The Moab 100 course in Utah is laid out on the Monitor and Merrimac Loop, a popular trail for mountain bikers. The 5.37-mile course is a loop with an out-and-back tail, like a lollipop. The route goes clockwise around the loop on odd laps and counter-clockwise on even laps. It first passes by the ruins of the historic Halfway Stagecoach Station. It then ascends up and down over a small ridge via a rutted jeep trail with scattered rocks. With huge Courthouse rock on the left and gigantic Mill-Courthouse Mesa on the right, the route crosses through several deep sandy washes and then climbs up a slickrock ramp to the base of the Mesa. The views along the way are terrific. It is a fast course but the slickrock sections really pound on tired legs.  The field is usually on the small side and services provided are minimal for the entrance fee.  I won the race in 2008.

16. Javelina

Average time Finishes Best Time Place
23:46:59 1 23:46:59 35th

This desert 100-mile race is run in McDowell Mountain Park near Fountain Hills, Arizona.   The course is a loop format that runs on the 15.5-mile Pemberton Trail.   It consists of six loops in alternating directions and then you run a shorter loop to bring the distance up to 101.4 miles.  I reached 100 miles on the course at about 23:25.  This is a fast course if the weather is nice and not too hot.  The heat eventually slammed me and I wasted at least an hour in the final stages but still finished well.  Because it is a loop course, the finishing rate is low and many runners take the easy way out and go home with a 100K buckle.

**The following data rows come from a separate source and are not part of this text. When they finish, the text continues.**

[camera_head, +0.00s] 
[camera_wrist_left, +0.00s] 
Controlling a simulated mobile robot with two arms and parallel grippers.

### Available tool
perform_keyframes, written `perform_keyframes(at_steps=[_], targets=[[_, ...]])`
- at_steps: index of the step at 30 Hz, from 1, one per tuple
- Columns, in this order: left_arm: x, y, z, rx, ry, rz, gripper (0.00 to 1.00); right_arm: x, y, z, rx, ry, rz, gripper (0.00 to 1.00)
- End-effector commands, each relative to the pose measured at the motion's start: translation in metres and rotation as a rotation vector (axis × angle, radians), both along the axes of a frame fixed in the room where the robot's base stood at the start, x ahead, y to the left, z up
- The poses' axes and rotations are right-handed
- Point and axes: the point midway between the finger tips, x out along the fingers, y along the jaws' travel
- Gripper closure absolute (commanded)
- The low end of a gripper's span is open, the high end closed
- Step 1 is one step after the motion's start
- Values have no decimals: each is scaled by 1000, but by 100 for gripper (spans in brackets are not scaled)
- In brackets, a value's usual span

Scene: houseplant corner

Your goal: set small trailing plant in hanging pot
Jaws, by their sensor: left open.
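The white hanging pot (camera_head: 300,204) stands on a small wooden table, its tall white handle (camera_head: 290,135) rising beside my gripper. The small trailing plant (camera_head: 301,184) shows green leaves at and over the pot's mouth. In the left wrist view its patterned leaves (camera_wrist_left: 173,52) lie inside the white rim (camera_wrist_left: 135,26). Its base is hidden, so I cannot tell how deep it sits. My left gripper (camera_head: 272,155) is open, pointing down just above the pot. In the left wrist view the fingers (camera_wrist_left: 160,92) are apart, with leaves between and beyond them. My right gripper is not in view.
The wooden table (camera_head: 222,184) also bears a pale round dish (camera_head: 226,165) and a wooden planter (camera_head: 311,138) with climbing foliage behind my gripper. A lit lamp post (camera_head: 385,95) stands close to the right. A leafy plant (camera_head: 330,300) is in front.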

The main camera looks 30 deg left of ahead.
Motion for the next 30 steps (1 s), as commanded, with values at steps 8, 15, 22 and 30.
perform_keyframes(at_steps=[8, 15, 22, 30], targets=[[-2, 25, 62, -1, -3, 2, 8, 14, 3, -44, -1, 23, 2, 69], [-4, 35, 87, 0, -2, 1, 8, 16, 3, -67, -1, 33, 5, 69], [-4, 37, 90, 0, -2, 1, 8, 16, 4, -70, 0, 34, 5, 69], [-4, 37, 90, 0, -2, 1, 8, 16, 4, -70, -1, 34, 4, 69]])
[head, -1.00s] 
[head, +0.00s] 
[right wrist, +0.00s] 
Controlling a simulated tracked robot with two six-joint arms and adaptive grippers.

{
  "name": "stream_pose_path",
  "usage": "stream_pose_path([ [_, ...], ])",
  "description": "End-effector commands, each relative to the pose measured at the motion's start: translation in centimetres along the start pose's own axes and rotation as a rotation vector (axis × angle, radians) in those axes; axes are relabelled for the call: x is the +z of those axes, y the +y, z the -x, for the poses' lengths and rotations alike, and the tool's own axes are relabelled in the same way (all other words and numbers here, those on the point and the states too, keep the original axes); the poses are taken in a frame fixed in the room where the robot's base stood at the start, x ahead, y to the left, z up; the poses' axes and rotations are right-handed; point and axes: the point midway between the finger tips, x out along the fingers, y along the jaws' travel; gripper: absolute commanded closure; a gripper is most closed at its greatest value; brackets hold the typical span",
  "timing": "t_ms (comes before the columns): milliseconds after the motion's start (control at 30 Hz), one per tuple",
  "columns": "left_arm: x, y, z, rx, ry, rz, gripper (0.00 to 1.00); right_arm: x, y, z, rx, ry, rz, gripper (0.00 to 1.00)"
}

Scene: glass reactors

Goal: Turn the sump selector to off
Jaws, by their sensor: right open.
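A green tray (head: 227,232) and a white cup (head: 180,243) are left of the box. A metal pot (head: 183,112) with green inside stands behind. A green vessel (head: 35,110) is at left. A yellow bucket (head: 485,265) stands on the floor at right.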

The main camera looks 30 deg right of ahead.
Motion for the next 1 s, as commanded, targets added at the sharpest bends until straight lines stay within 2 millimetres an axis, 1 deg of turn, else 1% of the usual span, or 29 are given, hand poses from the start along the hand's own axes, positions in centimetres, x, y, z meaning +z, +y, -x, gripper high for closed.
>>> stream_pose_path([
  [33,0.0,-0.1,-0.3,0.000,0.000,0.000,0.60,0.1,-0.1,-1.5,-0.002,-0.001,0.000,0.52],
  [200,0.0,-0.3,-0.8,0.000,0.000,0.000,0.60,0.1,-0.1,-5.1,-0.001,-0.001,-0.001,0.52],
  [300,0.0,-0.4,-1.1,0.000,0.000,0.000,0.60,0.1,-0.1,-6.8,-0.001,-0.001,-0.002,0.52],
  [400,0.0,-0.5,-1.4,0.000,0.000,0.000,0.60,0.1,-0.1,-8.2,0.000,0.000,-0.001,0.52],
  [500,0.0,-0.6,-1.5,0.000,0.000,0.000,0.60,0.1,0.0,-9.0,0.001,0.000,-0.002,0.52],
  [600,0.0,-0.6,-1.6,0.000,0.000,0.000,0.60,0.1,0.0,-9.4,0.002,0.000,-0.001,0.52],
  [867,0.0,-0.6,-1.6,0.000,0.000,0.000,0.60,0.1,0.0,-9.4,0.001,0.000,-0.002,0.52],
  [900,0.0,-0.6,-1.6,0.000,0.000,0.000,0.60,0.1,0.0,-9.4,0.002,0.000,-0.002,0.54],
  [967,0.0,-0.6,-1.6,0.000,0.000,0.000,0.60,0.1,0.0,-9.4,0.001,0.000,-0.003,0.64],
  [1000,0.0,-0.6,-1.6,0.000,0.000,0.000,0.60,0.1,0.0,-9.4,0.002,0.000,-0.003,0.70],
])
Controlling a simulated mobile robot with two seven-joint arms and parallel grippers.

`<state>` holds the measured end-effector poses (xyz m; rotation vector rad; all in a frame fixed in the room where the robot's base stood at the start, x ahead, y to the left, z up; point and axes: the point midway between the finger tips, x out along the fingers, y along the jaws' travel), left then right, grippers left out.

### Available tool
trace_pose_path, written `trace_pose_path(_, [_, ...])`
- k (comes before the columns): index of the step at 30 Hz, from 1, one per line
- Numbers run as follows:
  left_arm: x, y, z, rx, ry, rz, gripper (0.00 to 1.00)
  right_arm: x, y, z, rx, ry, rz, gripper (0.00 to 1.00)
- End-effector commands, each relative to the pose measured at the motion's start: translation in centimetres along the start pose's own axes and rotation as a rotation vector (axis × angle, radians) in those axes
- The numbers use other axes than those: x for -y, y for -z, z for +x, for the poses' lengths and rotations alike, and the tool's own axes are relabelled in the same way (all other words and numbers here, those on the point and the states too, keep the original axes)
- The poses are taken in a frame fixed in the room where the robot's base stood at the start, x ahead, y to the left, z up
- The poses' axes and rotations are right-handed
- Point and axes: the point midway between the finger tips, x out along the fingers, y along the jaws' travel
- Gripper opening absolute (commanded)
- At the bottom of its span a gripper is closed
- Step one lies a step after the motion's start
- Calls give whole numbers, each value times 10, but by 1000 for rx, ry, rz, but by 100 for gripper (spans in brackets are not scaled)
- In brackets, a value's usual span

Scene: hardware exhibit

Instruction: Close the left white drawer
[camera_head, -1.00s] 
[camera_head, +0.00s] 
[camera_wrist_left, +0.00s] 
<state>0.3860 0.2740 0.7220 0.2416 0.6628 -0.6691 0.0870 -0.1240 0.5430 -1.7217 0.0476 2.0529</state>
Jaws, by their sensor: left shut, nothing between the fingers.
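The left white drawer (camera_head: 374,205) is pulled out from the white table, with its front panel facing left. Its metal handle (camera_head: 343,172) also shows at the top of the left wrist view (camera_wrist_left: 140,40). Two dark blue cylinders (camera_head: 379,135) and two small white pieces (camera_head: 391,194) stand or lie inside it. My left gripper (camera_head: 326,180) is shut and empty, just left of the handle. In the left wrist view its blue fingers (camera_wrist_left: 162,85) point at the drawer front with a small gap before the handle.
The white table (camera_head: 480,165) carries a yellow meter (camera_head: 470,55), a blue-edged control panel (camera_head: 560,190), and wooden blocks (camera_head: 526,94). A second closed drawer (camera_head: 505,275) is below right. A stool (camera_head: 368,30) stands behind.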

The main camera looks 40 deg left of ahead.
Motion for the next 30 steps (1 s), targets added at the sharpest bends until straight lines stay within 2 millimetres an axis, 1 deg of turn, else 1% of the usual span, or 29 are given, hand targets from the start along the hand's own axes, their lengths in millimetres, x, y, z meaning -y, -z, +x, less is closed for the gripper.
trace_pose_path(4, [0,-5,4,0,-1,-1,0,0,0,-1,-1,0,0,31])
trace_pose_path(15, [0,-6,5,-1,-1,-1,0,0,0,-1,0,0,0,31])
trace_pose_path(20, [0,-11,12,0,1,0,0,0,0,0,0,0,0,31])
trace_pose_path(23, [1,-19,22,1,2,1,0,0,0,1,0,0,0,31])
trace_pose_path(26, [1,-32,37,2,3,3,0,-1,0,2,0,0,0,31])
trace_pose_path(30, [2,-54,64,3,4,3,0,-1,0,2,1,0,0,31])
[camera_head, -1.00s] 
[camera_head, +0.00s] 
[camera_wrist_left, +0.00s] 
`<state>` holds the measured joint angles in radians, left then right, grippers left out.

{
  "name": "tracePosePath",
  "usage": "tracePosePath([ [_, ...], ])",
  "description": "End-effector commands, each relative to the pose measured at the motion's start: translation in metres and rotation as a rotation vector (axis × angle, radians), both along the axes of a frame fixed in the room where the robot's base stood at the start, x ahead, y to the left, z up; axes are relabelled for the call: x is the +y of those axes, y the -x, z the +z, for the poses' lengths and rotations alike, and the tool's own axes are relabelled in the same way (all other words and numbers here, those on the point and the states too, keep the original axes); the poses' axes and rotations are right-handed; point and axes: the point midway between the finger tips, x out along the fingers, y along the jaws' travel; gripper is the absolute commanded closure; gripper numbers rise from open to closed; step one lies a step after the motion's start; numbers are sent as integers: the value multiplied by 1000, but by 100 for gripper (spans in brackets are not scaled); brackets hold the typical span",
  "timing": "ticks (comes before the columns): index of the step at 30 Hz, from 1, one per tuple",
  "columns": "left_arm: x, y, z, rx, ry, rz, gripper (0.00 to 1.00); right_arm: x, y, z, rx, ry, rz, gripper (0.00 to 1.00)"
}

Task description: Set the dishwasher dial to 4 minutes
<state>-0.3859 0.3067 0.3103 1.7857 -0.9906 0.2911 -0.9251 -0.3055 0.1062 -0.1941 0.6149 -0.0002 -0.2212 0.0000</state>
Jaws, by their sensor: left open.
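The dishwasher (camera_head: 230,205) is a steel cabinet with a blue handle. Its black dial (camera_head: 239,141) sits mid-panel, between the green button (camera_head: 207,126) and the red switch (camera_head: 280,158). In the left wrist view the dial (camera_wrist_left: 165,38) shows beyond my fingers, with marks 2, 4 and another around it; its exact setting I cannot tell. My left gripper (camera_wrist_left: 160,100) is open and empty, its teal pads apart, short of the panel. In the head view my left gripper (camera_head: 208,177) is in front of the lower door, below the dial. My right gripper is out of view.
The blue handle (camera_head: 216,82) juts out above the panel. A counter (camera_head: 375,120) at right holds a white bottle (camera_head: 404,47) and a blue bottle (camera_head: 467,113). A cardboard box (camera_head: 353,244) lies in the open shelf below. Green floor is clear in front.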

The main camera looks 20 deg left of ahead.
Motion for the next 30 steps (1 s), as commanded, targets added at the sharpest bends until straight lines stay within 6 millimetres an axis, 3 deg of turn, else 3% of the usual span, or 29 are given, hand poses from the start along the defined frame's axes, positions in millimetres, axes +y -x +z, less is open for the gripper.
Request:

Out of the 250 starters that year, only 125 finished.  The race is usually held near Halloween and under a nearly full moon, so many run it in amusing costumes.

17. Salt Flats

Average time Finishes Best Time Place
22:32:58 2 21:36:36 2nd

Salt Flats 100 starts and runs on the famed Bonneville Salt Flats Speedway. It is a newer race and is very unique. After the speedway, the course then runs along the foothills of various “islands” above the salt and up and over five significant passes.  There are some views that are amazing.  There is a very tough ten-mile stretch across mud flats that can be very tiring and slow. This is an “easier” 100, but not a flat run.  It has a very generous cutoff time, so is great for first-timers or slower runners.  In 2013 I finished in less than 24 hours just 5 days after running 107 miles at a fixed-time race.

18. Buffalo Run

Average time Finishes Best Time Place
21:57:57 3 20:27:00 3rd

The Buffalo Run, held on Antelope Island in the Great Salt Lake, started as a 25K and 50K race.  Later a 50-mile race was added.  In 2010, race director Jim Skaggs gave me permission to test out a possible 100 distance by running the 50-mile course twice.  I started the evening before the main race, used a crew during the night, and then used the 50-mile aid stations during the day.  I was the first person to run 100 miles on the island.  The next year the 100-mile race became official.  The course is fast but depending on the weather, the night can be brutally cold, especially if there is a wind.  But so far each year the weather has cooperated.  One of these years it will be an epic cold-weather run.  In 2011 I can brag that I came in 3rd while Karl Meltzer came in 2nd.  No, it wasn’t a battle to the finish.  He came in several hours before I did.

19. Pony Express Trail

Average time Finishes Best Time Place
23:53:17 7 20:53:02 1st

The Pony Express Trail 100 is held on the historic Pony Express Trail in western Utah.  I am the founder and the race director.  I ordered this race easier in the list as far as toughness, but I ran this race several times very early in my ultrarunning career so had slower times then.  Breaking 20 hours on this course has been well within my reach.  I described this race in great detail in the chapter: Birth of the Pony Express Trail Run. I believe this course is likely the fastest all-dirt point-to-point 100-mile race in the country.

20. Across the Years

Average time Finishes Best Time Place
22:00:19 4 19:40:00 1st

Across the Years a fixed-time race in Arizona, but I reached the 100-mile distance each year I ran there.  The first year I ran the 24-hour race.  I next ran the 48-hour race for three years, and this past year ran the 72-hour race.  The race used to be held at Nardini Manor, in Buckeye, Arizona, west of Phoenix.  We would do loops around the property on a nice soft surface.  In 2010 I won the 48-hour race with 187 miles.  The following year the race was moved to Camelback Park, the spring training baseball facility in Glendale, Arizona.  The course changed to a hard dirt surface with some pavement.  In 2011 I reached the 100-mile mark faster, but at the 150-mile mark I experienced bad leg pain which turned out to be a stress fracture.  I limped to a 2nd place finish with 175 miles.  For those two years, my 24-hour split would have won the 24-hour race.

21. Northcoast

Average time Finishes Best Time Place
21:48:00 1 21:48:00 5th

North Coast 24-hour is one of the premier 24-hour events in the country.  It is held at a park in Cleveland, Ohio, on the shore of Lake Erie, on a 100% paved trail. The track is a 0.9 mile track and has a gentle hill going up on one side of the course. The hill really never bothered me, and was a welcome change.  But the wind was another matter. A fierce wind came off Lake Erie nearly the entire race, so each loop you had both a headwind and a tailwind to deal with.  During the night I even took shelter for a while in a porto-potty.  Later I became so cold that I had to rest for about 45-minutes in my car.  But I still reached 100 miles and in 24 hours reached 107.7 miles, finishing very strong.